Corporate Visa and Individual Corporate Worker Visas
- Corporate visa for companies: This is a challenging visa to apply for and is still a matter of building a case for why the company requires the specific foreign staff instead of South Africans. The regulations include requirements such as letters from the DTI and the Department of Labour, but will only issued for a period of three years (previously five). Before, one could extend the individual Corporate Worker Visas, even replace a vacated position based on the same worker’s authorisation certificate, however this has been abolished. It also does not count towards permanent residence. The corporate visa has also been limited to a three year period and this is also the limit for the individual worker.
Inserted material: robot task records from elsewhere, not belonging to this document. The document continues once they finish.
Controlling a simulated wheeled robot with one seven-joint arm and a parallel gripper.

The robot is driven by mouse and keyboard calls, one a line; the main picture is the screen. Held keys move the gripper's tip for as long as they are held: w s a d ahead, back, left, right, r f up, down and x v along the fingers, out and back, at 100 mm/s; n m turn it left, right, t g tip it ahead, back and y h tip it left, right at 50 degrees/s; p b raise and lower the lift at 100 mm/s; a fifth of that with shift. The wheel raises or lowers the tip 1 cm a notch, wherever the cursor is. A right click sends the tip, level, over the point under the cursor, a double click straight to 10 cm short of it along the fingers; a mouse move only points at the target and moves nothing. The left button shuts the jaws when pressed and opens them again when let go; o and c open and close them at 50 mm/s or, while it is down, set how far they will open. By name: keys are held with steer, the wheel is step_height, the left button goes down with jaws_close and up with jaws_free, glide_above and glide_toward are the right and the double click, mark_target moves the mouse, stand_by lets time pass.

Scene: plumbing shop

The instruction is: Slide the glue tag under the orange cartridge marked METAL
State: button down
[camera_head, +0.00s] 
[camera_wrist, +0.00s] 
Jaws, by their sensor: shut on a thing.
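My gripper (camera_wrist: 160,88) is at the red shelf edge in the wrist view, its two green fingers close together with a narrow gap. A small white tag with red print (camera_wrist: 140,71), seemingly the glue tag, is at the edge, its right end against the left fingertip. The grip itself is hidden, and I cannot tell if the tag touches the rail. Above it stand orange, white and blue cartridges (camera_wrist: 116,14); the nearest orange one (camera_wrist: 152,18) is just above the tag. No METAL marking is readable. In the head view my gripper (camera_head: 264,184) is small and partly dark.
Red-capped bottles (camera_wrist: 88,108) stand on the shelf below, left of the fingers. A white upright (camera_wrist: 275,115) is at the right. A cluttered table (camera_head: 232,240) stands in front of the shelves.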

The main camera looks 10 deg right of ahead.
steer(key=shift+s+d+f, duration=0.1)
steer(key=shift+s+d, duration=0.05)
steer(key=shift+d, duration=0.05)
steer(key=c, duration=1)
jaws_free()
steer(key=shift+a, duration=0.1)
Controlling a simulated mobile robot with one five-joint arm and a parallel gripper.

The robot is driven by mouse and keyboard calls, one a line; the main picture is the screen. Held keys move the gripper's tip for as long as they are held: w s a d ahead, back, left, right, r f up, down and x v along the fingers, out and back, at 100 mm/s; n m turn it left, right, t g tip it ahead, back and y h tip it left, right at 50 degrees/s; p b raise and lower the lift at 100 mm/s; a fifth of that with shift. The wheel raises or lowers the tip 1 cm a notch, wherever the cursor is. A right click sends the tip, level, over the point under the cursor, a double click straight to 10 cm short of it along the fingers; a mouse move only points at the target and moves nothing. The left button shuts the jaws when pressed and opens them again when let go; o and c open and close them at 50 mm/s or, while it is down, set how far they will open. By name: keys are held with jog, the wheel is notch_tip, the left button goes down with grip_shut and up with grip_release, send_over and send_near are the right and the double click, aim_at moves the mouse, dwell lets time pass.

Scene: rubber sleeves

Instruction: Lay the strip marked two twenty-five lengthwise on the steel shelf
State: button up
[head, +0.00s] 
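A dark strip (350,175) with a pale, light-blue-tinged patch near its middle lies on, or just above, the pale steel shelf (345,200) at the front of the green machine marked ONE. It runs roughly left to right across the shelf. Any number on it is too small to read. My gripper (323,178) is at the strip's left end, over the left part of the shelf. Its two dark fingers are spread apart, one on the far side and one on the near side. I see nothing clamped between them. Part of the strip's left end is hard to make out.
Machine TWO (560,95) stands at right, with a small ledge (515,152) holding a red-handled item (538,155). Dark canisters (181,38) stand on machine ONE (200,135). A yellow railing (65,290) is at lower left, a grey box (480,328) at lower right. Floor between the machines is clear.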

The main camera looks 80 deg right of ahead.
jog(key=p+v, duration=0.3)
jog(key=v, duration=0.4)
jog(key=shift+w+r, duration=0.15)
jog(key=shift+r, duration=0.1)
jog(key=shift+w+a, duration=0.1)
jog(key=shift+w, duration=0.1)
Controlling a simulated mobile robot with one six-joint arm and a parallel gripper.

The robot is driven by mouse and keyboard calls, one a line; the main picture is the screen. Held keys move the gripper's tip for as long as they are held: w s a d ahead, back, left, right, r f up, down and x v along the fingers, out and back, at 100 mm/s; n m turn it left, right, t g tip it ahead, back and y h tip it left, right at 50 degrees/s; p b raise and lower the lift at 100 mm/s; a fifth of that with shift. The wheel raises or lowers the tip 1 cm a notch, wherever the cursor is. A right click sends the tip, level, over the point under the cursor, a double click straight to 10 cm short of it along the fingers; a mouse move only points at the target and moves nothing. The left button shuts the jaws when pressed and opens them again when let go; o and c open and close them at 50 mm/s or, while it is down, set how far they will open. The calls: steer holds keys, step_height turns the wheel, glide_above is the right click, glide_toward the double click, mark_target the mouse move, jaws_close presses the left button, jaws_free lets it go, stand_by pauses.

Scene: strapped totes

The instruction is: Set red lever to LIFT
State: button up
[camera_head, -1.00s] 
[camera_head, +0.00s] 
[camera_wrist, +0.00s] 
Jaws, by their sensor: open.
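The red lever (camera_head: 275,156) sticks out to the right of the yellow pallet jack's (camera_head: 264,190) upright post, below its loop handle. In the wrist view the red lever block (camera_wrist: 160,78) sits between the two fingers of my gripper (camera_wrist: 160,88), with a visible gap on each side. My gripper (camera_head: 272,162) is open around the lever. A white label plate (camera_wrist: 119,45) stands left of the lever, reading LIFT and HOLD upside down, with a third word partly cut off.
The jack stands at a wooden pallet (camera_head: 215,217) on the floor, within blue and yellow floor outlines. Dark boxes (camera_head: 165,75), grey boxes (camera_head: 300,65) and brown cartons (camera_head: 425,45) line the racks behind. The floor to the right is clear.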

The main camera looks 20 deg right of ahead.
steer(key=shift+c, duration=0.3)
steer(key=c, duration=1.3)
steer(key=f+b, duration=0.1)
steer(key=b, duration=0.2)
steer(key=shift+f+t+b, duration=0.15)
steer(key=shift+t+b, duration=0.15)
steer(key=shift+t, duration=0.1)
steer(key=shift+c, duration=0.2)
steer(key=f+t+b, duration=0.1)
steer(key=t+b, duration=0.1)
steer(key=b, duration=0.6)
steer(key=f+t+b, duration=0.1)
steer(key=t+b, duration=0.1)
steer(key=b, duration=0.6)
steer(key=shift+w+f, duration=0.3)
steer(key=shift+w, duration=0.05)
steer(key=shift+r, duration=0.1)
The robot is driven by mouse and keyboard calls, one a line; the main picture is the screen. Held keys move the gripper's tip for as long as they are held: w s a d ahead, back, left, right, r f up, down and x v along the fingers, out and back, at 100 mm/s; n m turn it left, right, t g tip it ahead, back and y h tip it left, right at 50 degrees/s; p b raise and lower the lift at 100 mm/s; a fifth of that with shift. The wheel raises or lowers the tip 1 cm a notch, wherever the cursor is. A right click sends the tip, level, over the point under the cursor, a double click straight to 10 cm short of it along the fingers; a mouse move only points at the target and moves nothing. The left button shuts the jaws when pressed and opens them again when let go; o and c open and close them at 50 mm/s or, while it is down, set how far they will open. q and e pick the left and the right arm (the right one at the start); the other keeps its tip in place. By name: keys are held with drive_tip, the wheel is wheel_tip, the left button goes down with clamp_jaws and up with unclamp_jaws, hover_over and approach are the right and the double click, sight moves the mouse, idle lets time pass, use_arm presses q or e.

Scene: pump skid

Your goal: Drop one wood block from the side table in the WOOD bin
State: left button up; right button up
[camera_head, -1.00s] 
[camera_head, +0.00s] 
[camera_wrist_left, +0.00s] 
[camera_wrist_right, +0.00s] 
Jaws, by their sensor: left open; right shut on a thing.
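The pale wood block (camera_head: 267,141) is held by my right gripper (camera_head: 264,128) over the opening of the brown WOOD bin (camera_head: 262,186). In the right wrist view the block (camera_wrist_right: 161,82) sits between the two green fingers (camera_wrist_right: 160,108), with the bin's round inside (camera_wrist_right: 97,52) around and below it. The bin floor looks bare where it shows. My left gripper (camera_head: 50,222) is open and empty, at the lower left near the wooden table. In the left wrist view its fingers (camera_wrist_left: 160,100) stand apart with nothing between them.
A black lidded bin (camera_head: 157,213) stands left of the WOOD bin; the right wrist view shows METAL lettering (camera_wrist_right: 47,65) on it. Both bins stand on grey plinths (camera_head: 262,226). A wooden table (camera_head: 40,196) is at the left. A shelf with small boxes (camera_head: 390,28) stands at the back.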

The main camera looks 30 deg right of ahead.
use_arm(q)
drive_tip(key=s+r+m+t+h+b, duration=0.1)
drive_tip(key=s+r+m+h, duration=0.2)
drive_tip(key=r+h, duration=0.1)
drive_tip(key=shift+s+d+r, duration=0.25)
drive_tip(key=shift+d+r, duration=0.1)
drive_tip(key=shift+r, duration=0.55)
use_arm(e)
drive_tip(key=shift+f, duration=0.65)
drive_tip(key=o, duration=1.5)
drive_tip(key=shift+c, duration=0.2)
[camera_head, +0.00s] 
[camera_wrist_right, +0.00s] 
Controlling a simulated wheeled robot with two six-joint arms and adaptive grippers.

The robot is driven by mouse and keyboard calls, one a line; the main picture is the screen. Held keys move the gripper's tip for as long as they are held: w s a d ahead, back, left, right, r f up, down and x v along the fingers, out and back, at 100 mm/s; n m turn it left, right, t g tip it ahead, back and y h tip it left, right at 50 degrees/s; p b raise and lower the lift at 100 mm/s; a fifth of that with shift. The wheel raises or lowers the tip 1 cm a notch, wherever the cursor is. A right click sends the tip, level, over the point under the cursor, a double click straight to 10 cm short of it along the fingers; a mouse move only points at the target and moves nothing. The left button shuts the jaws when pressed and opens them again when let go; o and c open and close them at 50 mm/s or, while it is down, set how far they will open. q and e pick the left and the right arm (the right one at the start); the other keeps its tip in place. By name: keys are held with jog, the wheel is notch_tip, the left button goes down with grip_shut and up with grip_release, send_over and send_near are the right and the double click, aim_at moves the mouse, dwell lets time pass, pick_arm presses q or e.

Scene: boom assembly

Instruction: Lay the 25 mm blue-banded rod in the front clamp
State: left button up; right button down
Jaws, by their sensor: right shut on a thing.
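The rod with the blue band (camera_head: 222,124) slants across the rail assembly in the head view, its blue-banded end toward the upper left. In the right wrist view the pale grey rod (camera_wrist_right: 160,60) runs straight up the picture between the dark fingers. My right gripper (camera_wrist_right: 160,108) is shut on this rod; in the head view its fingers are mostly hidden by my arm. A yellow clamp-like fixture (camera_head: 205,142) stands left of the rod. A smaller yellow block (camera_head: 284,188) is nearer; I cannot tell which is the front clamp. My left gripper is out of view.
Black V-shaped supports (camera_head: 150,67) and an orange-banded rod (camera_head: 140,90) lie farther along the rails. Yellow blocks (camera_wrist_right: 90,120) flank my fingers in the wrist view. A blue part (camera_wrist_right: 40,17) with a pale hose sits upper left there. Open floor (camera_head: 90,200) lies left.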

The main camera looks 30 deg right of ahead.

- For each employed foreigner: An authorisation certificate is then received for each foreigner to be employed. The new regulations require that a corporate worker may not renew a visa, or apply for a change of status within South Africa. Applications for corporate worker permits must be accompanied by SAQA Certificate proof of professional registration, making the process similar to that of a general work permit application, save that the placement of the foreigner is approved in advance.
The ability of the Department of Home Affairs to implement tough new immigration regulations has been questioned by experts. Among them, immigration lawyers say that the new regulations could also affect businesses looking for workers with skills they cannot find locally and could frustrate highly skilled foreigners seeking to live and work here lawfully.